_DATA EXCERPT_

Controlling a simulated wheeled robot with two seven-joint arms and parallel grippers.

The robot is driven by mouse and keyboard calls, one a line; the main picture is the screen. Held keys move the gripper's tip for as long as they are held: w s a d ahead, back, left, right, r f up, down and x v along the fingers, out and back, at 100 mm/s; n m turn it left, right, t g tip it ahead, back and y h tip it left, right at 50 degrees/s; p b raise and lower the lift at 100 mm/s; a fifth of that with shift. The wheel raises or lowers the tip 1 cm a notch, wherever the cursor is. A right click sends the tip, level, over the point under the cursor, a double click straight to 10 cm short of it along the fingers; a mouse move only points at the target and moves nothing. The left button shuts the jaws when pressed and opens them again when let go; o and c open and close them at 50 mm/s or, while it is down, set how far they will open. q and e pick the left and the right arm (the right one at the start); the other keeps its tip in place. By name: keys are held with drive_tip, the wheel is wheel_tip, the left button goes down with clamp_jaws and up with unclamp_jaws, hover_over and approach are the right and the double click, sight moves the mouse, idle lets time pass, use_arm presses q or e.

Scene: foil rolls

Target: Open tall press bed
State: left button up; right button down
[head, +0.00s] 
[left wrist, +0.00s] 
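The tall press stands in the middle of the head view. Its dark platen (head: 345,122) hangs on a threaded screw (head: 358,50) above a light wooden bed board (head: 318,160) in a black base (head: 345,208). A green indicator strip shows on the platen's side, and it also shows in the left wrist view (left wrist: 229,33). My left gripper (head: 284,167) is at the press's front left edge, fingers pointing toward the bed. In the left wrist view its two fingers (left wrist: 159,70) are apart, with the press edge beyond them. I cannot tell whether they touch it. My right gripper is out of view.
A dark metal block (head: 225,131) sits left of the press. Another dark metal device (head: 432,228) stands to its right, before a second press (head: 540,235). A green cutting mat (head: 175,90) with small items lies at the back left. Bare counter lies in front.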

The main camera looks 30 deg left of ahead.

_WHAT YOU NEED TO DO_
Restate the data above word for word.

_CORRECT RESULT_
Controlling a simulated wheeled robot with two seven-joint arms and parallel grippers.

The robot is driven by mouse and keyboard calls, one a line; the main picture is the screen. Held keys move the gripper's tip for as long as they are held: w s a d ahead, back, left, right, r f up, down and x v along the fingers, out and back, at 100 mm/s; n m turn it left, right, t g tip it ahead, back and y h tip it left, right at 50 degrees/s; p b raise and lower the lift at 100 mm/s; a fifth of that with shift. The wheel raises or lowers the tip 1 cm a notch, wherever the cursor is. A right click sends the tip, level, over the point under the cursor, a double click straight to 10 cm short of it along the fingers; a mouse move only points at the target and moves nothing. The left button shuts the jaws when pressed and opens them again when let go; o and c open and close them at 50 mm/s or, while it is down, set how far they will open. q and e pick the left and the right arm (the right one at the start); the other keeps its tip in place. By name: keys are held with drive_tip, the wheel is wheel_tip, the left button goes down with clamp_jaws and up with unclamp_jaws, hover_over and approach are the right and the double click, sight moves the mouse, idle lets time pass, use_arm presses q or e.

Scene: foil rolls

Target: Open tall press bed
State: left button up; right button down
[head, +0.00s] 
[left wrist, +0.00s] 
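The tall press stands in the middle of the head view. Its dark platen (head: 345,122) hangs on a threaded screw (head: 358,50) above a light wooden bed board (head: 318,160) in a black base (head: 345,208). A green indicator strip shows on the platen's side, and it also shows in the left wrist view (left wrist: 229,33). My left gripper (head: 284,167) is at the press's front left edge, fingers pointing toward the bed. In the left wrist view its two fingers (left wrist: 159,70) are apart, with the press edge beyond them. I cannot tell whether they touch it. My right gripper is out of view.
A dark metal block (head: 225,131) sits left of the press. Another dark metal device (head: 432,228) stands to its right, before a second press (head: 540,235). A green cutting mat (head: 175,90) with small items lies at the back left. Bare counter lies in front.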

The main camera looks 30 deg left of ahead.

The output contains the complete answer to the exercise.